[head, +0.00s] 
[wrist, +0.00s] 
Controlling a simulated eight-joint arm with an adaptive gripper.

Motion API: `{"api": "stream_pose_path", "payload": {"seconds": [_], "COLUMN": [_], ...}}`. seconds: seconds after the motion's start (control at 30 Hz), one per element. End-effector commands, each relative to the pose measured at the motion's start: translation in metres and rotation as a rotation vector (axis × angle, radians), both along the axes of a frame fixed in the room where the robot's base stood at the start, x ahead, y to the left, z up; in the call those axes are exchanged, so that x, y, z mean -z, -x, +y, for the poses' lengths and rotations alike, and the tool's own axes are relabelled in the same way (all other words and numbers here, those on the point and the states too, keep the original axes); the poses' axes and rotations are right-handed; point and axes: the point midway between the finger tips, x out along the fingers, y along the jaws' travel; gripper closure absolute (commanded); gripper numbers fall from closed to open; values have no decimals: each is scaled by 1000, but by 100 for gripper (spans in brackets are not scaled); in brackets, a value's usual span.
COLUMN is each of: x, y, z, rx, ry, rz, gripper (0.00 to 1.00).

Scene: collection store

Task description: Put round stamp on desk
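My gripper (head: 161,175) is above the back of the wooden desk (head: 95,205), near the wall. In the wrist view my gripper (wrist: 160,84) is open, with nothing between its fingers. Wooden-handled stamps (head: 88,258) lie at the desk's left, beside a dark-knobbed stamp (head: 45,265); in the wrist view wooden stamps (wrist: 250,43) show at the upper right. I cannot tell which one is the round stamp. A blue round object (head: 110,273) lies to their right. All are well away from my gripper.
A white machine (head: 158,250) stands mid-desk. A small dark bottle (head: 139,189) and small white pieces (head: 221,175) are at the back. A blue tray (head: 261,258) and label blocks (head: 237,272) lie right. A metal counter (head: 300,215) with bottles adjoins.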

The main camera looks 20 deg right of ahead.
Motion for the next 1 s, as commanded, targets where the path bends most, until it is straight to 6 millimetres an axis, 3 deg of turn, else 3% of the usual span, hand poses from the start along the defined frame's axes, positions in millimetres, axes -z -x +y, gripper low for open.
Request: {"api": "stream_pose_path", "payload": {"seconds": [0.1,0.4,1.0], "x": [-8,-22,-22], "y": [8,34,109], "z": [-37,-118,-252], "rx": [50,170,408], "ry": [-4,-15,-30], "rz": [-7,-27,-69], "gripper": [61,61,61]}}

▬▬▬

Only a number is needed: how many lines of the material above contain "along"?

The response: 2